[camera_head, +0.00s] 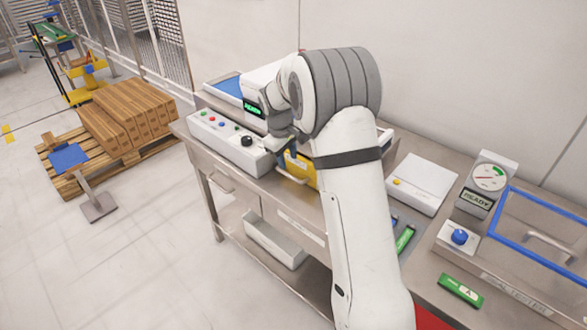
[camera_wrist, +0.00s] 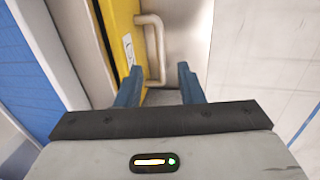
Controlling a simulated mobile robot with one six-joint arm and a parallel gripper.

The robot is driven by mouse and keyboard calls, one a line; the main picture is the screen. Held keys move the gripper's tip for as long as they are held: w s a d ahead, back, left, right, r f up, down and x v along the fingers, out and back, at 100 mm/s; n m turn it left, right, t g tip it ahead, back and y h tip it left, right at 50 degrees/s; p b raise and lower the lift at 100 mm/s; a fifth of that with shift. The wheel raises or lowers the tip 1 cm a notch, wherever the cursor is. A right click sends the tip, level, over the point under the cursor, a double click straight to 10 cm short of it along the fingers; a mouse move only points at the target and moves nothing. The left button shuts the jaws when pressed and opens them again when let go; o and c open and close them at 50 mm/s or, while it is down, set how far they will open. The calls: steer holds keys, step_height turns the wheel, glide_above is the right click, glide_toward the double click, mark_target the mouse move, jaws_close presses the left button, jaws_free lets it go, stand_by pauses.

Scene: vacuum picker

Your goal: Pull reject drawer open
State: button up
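A yellow drawer front (camera_wrist: 122,38) with a white label stands upright in the wrist view, and a pale bar handle (camera_wrist: 158,48) sticks out from it. My gripper (camera_wrist: 159,72) is open, its two blue fingers apart. The near end of the handle shows between the fingertips; I see no finger closed on it. In the head view the yellow front (camera_head: 302,170) and its handle (camera_head: 291,178) show on the bench beside my arm. The drawer looks shut or nearly so; I cannot tell exactly.
A control box (camera_head: 232,140) with coloured buttons and a black knob stands left of the drawer. A white box (camera_head: 421,182) and a gauge unit (camera_head: 488,178) stand to the right. A pallet of cartons (camera_head: 128,115) is on the floor at left. The floor before the bench is clear.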

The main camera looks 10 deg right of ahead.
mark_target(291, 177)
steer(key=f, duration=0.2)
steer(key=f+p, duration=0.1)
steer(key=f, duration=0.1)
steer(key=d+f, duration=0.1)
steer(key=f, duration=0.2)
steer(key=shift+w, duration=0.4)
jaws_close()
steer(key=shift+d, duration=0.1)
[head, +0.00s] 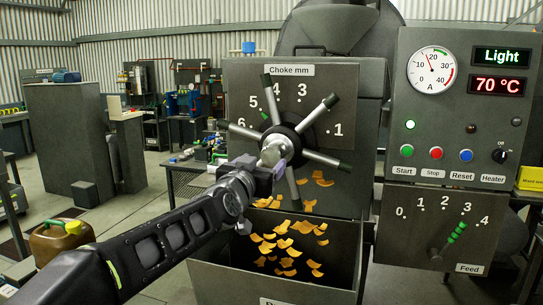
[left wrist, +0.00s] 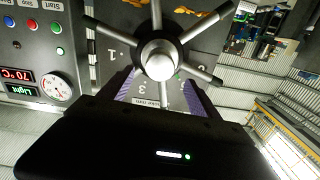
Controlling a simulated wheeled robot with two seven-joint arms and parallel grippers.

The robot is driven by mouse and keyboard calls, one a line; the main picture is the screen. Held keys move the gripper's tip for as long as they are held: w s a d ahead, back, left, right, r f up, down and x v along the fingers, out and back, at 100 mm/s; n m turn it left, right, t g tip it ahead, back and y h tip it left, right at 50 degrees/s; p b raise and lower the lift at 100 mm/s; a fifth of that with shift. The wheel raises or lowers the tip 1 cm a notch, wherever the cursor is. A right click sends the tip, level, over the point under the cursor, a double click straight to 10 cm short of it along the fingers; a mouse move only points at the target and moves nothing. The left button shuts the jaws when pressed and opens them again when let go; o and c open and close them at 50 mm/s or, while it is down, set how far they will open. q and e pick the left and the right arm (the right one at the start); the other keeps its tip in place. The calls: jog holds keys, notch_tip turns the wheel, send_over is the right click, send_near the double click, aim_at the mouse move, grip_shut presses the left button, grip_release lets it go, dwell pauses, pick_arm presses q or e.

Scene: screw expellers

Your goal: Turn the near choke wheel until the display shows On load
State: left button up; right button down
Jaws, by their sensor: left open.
══════════
Your goal:
Leave out the pictures and reproduce the rest of the listing exactly.

Written response:
[camera_head, +0.00s] 
[camera_wrist, +0.00s] 
Controlling a simulated mobile robot with one six-joint arm and a parallel gripper.

The robot is driven by mouse and keyboard calls, one a line; the main picture is the screen. Held keys move the gripper's tip for as long as they are held: w s a d ahead, back, left, right, r f up, down and x v along the fingers, out and back, at 100 mm/s; n m turn it left, right, t g tip it ahead, back and y h tip it left, right at 50 degrees/s; p b raise and lower the lift at 100 mm/s; a fifth of that with shift. The wheel raises or lowers the tip 1 cm a notch, wherever the cursor is. A right click sends the tip, level, over the point under the cursor, a double click straight to 10 cm short of it along the fingers; a mouse move only points at the target and moves nothing. The left button shuts the jaws when pressed and opens them again when let go; o and c open and close them at 50 mm/s or, while it is down, set how far they will open. The calls: steer holds keys, step_height turns the wheel, glide_above is the right click, glide_toward the double click, mark_target the mouse move, jaws_close presses the left button, jaws_free lets it go, stand_by pauses.

Scene: vacuum picker

Your goal: Pull reject drawer open
State: button up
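A yellow drawer front (camera_wrist: 122,38) with a white label stands upright in the wrist view, and a pale bar handle (camera_wrist: 158,48) sticks out from it. My gripper (camera_wrist: 159,72) is open, its two blue fingers apart. The near end of the handle shows between the fingertips; I see no finger closed on it. In the head view the yellow front (camera_head: 302,170) and its handle (camera_head: 291,178) show on the bench beside my arm. The drawer looks shut or nearly so; I cannot tell exactly.
A control box (camera_head: 232,140) with coloured buttons and a black knob stands left of the drawer. A white box (camera_head: 421,182) and a gauge unit (camera_head: 488,178) stand to the right. A pallet of cartons (camera_head: 128,115) is on the floor at left. The floor before the bench is clear.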

The main camera looks 10 deg right of ahead.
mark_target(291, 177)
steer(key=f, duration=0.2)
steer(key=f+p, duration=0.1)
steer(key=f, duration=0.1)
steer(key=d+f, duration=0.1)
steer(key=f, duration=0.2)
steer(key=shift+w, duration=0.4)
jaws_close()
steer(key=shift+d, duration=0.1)
[head, +0.00s] 
[left wrist, +0.00s] 
Controlling a simulated wheeled robot with two seven-joint arms and parallel grippers.

The robot is driven by mouse and keyboard calls, one a line; the main picture is the screen. Held keys move the gripper's tip for as long as they are held: w s a d ahead, back, left, right, r f up, down and x v along the fingers, out and back, at 100 mm/s; n m turn it left, right, t g tip it ahead, back and y h tip it left, right at 50 degrees/s; p b raise and lower the lift at 100 mm/s; a fifth of that with shift. The wheel raises or lowers the tip 1 cm a notch, wherever the cursor is. A right click sends the tip, level, over the point under the cursor, a double click straight to 10 cm short of it along the fingers; a mouse move only points at the target and moves nothing. The left button shuts the jaws when pressed and opens them again when let go; o and c open and close them at 50 mm/s or, while it is down, set how far they will open. q and e pick the left and the right arm (the right one at the start); the other keeps its tip in place. The calls: jog holds keys, notch_tip turns the wheel, send_over is the right click, send_near the double click, aim_at the mouse move, grip_shut presses the left button, grip_release lets it go, dwell pauses, pick_arm presses q or e.

Scene: screw expellers

Your goal: Turn the near choke wheel until the display shows On load
State: left button up; right button down
Jaws, by their sensor: left open.

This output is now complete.